▸ **TASK**
Restate each of the lines given below, word for word.

▸ **DATA PROVIDED**
──────────────────────────────

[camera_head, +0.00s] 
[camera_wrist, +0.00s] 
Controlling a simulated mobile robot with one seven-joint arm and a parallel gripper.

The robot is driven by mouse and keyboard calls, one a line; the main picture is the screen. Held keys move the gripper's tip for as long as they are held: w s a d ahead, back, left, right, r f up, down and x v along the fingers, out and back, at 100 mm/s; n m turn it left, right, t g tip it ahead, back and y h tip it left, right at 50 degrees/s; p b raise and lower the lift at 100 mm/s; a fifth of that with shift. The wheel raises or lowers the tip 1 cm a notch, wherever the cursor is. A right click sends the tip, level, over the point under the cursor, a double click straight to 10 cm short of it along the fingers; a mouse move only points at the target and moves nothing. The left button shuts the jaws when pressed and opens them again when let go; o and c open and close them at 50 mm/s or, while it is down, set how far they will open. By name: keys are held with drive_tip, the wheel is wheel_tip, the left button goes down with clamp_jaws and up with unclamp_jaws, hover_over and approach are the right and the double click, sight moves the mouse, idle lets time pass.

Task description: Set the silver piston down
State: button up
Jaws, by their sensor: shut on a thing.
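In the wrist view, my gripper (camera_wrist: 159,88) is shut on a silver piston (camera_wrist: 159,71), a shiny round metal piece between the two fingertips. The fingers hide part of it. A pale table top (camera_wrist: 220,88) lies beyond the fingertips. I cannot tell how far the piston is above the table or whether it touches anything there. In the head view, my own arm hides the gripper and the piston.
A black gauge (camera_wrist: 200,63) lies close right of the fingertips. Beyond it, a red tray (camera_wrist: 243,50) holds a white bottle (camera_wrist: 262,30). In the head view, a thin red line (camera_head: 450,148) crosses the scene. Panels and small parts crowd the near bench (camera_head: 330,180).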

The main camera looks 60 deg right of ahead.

──────────────────────────────

▸ **THE RESPONSE**
[camera_head, +0.00s] 
[camera_wrist, +0.00s] 
Controlling a simulated mobile robot with one seven-joint arm and a parallel gripper.

The robot is driven by mouse and keyboard calls, one a line; the main picture is the screen. Held keys move the gripper's tip for as long as they are held: w s a d ahead, back, left, right, r f up, down and x v along the fingers, out and back, at 100 mm/s; n m turn it left, right, t g tip it ahead, back and y h tip it left, right at 50 degrees/s; p b raise and lower the lift at 100 mm/s; a fifth of that with shift. The wheel raises or lowers the tip 1 cm a notch, wherever the cursor is. A right click sends the tip, level, over the point under the cursor, a double click straight to 10 cm short of it along the fingers; a mouse move only points at the target and moves nothing. The left button shuts the jaws when pressed and opens them again when let go; o and c open and close them at 50 mm/s or, while it is down, set how far they will open. By name: keys are held with drive_tip, the wheel is wheel_tip, the left button goes down with clamp_jaws and up with unclamp_jaws, hover_over and approach are the right and the double click, sight moves the mouse, idle lets time pass.

Task description: Set the silver piston down
State: button up
Jaws, by their sensor: shut on a thing.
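In the wrist view, my gripper (camera_wrist: 159,88) is shut on a silver piston (camera_wrist: 159,71), a shiny round metal piece between the two fingertips. The fingers hide part of it. A pale table top (camera_wrist: 220,88) lies beyond the fingertips. I cannot tell how far the piston is above the table or whether it touches anything there. In the head view, my own arm hides the gripper and the piston.
A black gauge (camera_wrist: 200,63) lies close right of the fingertips. Beyond it, a red tray (camera_wrist: 243,50) holds a white bottle (camera_wrist: 262,30). In the head view, a thin red line (camera_head: 450,148) crosses the scene. Panels and small parts crowd the near bench (camera_head: 330,180).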

The main camera looks 60 deg right of ahead.

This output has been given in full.